Information supplied:
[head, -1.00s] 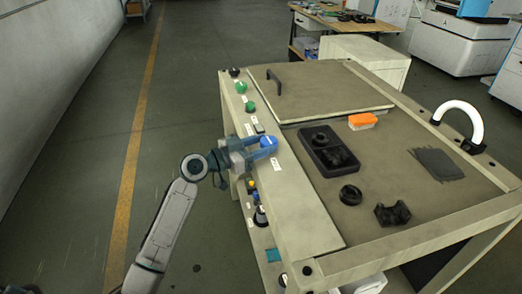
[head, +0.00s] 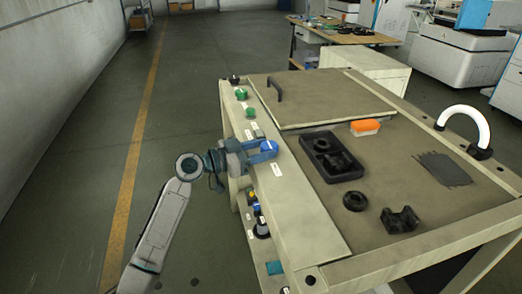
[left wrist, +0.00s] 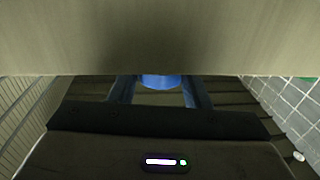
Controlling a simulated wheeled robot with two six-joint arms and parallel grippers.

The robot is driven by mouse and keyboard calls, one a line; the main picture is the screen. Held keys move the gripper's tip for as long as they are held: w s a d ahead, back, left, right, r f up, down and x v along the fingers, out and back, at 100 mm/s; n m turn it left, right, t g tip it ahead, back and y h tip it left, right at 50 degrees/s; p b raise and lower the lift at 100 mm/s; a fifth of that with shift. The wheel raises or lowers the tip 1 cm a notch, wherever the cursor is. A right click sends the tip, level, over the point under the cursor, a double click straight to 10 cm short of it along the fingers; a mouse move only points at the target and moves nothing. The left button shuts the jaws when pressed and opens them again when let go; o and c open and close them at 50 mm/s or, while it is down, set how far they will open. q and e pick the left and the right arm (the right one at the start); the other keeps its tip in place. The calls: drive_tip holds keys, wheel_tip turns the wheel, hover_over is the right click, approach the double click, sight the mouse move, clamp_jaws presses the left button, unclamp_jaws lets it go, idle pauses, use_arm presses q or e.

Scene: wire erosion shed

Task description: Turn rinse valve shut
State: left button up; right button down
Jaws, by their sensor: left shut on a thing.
--
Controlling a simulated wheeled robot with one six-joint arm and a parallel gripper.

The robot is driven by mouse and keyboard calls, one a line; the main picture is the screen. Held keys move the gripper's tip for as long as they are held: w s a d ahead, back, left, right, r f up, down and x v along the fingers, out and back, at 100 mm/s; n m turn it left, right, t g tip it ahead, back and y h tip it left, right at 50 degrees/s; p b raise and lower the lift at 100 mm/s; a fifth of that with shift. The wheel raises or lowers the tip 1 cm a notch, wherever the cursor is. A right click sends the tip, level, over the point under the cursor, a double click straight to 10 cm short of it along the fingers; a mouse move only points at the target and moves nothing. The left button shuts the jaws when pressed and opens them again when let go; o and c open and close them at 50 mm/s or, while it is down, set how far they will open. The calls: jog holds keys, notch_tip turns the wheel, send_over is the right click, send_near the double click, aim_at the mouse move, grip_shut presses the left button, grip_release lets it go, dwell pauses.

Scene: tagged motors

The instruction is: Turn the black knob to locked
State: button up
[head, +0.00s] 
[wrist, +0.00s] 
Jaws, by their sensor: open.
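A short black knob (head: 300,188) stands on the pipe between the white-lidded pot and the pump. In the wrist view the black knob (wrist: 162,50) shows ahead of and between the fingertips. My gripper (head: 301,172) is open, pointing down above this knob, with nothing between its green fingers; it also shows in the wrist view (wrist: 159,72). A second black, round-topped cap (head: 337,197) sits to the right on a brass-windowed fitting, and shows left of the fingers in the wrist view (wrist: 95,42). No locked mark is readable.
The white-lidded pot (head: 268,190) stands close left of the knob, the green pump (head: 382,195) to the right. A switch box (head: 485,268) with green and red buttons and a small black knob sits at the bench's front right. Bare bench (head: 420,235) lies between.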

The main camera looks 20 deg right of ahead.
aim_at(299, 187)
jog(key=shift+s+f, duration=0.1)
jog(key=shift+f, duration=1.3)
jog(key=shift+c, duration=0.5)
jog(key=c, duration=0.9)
...
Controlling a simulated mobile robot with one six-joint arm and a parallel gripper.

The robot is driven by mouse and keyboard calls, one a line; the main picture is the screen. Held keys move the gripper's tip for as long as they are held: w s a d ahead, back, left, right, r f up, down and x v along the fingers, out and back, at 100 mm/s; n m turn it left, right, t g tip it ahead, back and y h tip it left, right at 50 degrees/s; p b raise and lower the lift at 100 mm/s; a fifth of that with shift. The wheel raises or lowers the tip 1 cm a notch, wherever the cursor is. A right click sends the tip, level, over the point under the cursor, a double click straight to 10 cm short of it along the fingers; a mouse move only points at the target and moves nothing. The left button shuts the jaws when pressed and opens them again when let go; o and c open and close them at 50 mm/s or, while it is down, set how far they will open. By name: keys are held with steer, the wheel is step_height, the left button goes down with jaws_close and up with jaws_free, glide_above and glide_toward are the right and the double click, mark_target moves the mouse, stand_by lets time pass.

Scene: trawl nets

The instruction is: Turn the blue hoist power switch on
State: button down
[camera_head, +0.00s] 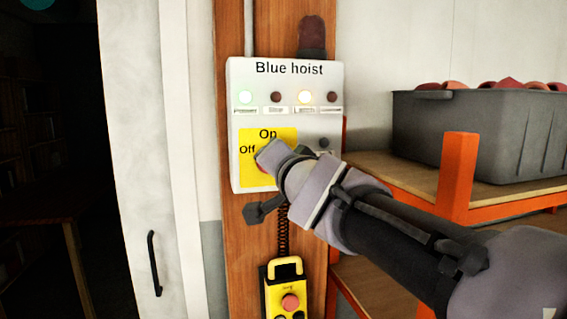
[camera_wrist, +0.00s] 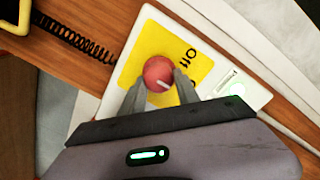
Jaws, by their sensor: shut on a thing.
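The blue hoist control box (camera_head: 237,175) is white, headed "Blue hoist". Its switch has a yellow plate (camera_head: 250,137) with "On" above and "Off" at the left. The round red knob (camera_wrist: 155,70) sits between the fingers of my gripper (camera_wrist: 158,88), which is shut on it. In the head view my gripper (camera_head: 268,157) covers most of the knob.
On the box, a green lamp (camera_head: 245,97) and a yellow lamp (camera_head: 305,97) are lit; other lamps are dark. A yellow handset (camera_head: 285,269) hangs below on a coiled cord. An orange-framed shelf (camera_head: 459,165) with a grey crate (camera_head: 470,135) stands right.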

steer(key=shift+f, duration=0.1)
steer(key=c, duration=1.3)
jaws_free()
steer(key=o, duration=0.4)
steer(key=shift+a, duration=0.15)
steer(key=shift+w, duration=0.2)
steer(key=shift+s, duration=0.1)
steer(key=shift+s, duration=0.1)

The problem:
Retype, in the same exact form, the lines of the material above from the line holding "The instruction is: Turn the black" through the line holding "[wrist, +0.00s]".

The response:
The instruction is: Turn the black knob to locked
State: button up
[head, +0.00s] 
[wrist, +0.00s] 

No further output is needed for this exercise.